Differential temperature and creep effects on prestressed bulb-tee girder anchorage zones

Provisions of AASHTO LRFD Bridge Design Specifications for pretensioned anchorage zones do not take into account concrete stresses due to temperature changes during curing, and storing of pretensioned bulb-tee girders. Due to high prestressing forces, anchorage zones of deep bulb tee girders frequently crack at prestress transfer. These cracks are observed to increase in size after de-tensioning is complete, during storing of girders. Stresses created by the differential cooling of web and flanges of a bulb tee after curing may be the reason for increased cracking, in addition to creep and shrinkage of concrete.;This study investigated the impact of differential temperature and creep for bulb-tee cross section on anchorage zone crack propagation using nonlinear finite element modeling. Nonlinear material properties in tension and compression were used to accurately reflect the cracking behavior of concrete.
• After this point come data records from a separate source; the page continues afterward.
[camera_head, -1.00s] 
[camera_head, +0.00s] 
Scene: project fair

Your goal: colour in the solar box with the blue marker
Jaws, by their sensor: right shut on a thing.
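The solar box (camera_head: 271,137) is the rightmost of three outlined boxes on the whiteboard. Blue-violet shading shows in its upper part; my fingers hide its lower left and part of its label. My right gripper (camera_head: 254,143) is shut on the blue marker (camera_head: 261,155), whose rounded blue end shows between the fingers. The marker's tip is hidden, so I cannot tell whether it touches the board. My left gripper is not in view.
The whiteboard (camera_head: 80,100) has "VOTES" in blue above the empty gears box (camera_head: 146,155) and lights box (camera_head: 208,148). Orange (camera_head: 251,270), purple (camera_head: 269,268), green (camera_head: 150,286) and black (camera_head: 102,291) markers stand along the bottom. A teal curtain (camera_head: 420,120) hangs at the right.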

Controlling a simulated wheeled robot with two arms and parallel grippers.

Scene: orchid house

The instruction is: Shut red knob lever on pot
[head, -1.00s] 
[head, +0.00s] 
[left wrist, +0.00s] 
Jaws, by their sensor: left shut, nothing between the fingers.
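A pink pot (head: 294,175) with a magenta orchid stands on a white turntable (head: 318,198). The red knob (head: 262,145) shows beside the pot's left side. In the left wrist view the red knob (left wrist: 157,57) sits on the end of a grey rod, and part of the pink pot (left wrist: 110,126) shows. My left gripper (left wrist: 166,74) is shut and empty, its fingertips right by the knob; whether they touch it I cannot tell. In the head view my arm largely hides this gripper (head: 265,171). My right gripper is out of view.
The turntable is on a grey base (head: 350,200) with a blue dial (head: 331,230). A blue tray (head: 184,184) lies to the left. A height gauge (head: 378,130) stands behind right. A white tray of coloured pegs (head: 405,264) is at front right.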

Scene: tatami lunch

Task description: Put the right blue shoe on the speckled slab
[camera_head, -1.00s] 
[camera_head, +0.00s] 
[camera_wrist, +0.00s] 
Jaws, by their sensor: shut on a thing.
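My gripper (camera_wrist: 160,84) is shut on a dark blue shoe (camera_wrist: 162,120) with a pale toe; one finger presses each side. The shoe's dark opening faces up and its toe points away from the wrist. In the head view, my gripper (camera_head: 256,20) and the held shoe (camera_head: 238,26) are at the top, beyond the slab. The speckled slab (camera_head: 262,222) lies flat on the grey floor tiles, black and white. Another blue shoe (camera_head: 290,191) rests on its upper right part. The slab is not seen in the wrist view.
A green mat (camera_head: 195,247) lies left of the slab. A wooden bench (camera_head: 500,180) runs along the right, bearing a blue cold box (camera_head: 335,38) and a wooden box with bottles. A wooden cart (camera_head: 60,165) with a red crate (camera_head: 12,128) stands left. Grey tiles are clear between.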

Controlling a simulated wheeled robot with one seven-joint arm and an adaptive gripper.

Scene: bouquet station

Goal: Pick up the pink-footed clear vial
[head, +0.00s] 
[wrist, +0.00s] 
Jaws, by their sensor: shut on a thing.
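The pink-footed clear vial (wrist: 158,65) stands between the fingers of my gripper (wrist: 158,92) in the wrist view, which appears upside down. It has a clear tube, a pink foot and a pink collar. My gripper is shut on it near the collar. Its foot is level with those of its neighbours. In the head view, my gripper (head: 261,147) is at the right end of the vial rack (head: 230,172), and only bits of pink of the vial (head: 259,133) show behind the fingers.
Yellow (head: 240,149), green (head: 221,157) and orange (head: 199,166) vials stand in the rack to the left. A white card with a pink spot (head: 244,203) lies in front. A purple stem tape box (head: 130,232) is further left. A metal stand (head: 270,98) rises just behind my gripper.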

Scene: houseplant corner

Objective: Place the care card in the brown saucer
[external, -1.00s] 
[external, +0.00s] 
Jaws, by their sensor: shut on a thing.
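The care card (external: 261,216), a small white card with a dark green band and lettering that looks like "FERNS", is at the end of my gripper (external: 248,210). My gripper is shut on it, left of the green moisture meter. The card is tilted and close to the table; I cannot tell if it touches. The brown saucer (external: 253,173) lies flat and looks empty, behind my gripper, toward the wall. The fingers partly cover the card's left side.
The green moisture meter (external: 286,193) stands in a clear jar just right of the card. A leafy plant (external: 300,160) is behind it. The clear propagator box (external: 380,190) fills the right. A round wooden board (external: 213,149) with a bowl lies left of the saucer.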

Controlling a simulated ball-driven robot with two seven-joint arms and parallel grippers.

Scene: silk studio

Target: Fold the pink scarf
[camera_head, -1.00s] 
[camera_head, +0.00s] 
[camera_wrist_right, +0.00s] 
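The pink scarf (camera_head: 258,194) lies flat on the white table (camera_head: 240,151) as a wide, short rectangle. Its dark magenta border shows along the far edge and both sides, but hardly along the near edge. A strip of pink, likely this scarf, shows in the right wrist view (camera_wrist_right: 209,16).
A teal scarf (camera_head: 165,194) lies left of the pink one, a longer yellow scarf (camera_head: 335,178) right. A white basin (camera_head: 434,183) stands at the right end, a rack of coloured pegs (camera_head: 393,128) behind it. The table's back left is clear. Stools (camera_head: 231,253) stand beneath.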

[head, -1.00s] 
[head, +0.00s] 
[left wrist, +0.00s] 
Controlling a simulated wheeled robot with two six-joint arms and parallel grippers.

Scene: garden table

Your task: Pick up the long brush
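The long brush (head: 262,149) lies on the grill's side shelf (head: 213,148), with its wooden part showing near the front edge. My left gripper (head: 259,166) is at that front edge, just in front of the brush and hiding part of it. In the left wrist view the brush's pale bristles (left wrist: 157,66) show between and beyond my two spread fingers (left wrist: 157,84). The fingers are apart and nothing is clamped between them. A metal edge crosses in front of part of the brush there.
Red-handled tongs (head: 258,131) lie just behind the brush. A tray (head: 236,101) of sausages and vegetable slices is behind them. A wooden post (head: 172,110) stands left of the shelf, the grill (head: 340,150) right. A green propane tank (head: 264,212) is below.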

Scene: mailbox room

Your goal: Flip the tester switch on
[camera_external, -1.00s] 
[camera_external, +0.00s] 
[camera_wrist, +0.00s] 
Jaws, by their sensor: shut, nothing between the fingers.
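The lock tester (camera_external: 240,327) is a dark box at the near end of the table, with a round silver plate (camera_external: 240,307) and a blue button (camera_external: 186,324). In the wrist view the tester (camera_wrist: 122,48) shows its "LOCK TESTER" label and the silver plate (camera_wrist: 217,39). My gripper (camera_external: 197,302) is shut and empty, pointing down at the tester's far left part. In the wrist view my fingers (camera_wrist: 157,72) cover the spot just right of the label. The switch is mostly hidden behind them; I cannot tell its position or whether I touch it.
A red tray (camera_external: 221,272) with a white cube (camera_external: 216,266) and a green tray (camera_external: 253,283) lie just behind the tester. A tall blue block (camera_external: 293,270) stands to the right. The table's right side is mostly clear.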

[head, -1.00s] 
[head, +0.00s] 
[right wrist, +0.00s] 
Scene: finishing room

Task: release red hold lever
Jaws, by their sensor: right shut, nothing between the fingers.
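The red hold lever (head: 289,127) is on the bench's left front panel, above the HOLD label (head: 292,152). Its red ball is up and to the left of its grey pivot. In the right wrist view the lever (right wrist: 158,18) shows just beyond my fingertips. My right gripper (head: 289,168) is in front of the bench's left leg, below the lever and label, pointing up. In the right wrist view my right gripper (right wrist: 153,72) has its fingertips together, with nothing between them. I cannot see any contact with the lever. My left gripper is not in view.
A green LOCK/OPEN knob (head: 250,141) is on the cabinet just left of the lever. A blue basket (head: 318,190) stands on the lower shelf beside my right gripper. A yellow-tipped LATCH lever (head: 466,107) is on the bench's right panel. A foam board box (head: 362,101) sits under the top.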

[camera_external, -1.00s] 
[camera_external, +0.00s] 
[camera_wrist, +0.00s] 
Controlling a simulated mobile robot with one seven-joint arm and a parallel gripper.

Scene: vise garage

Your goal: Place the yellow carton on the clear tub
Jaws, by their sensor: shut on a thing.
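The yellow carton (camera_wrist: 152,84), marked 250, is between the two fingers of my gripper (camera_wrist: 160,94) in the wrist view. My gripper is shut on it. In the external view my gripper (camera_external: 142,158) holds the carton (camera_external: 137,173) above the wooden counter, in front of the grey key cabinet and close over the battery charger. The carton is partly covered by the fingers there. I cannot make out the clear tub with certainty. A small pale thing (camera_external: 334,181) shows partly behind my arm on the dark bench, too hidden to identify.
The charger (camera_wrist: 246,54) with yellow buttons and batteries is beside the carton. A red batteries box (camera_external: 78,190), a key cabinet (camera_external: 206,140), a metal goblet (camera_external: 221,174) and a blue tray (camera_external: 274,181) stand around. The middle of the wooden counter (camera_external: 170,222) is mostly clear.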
Temperature stresses were simulated using a coupled temperature displacement analysis with applied prestress loads. Differential cooling of web and flanges were replicated in the models by using temperature data from literature during casting, and during and shortly after prestress release. Finite element models were validated using the anchorage zone concrete and reinforcing bar strain data from literature. Creep strains were modeled for a period of three months on the girders.;Comparisons between anchorage zone stresses with and without temperature effects and with and without creep strains were reported using the validated finite element models. A parametric study was conducted to understand the impact of thermal properties of concrete on anchorage zone stresses. Recommendations were provided for incorporating differential temperature changes and creep in anchorage zone design of AASHTO LRFD Bridge Design Specifications.